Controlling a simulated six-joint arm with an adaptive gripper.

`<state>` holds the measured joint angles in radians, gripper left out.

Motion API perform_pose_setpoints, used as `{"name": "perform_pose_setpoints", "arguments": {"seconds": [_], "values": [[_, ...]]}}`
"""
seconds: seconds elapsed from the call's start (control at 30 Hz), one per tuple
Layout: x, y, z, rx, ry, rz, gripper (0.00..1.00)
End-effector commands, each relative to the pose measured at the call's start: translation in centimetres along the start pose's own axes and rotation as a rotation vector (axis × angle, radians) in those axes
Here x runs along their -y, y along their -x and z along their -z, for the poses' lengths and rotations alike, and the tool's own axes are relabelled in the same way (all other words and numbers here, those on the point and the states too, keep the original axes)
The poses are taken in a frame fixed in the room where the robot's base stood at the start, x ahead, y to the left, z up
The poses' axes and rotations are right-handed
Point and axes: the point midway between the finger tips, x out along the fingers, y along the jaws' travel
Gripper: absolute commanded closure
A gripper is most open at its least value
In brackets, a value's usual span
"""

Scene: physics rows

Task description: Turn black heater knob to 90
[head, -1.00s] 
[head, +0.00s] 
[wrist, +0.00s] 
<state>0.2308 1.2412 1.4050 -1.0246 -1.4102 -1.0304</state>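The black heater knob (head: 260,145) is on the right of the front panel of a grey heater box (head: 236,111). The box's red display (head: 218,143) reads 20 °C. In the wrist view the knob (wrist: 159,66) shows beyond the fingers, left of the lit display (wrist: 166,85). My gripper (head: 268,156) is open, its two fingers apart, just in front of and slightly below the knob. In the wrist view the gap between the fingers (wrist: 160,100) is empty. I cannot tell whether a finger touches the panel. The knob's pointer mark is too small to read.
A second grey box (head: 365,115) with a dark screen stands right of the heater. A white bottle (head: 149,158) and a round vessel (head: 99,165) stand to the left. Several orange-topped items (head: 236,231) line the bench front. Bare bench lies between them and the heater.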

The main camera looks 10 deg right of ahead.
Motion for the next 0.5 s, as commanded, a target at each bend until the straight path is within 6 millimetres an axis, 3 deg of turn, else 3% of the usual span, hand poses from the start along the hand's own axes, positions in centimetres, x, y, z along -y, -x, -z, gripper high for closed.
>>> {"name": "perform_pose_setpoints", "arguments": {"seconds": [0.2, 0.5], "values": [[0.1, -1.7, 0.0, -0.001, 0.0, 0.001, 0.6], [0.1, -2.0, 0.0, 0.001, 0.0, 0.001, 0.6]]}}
□ □ □
## AIM OF THE EXERCISE
Each line from the top of the material above through the line with "Here x runs" must be echoed exactly, and no other line.

## EXERCISE SOLUTION
Controlling a simulated six-joint arm with an adaptive gripper.

`<state>` holds the measured joint angles in radians, gripper left out.

Motion API perform_pose_setpoints, used as `{"name": "perform_pose_setpoints", "arguments": {"seconds": [_], "values": [[_, ...]]}}`
"""
seconds: seconds elapsed from the call's start (control at 30 Hz), one per tuple
Layout: x, y, z, rx, ry, rz, gripper (0.00..1.00)
End-effector commands, each relative to the pose measured at the call's start: translation in centimetres along the start pose's own axes and rotation as a rotation vector (axis × angle, radians) in those axes
Here x runs along their -y, y along their -x and z along their -z, for the poses' lengths and rotations alike, and the tool's own axes are relabelled in the same way (all other words and numbers here, those on the point and the states too, keep the original axes)

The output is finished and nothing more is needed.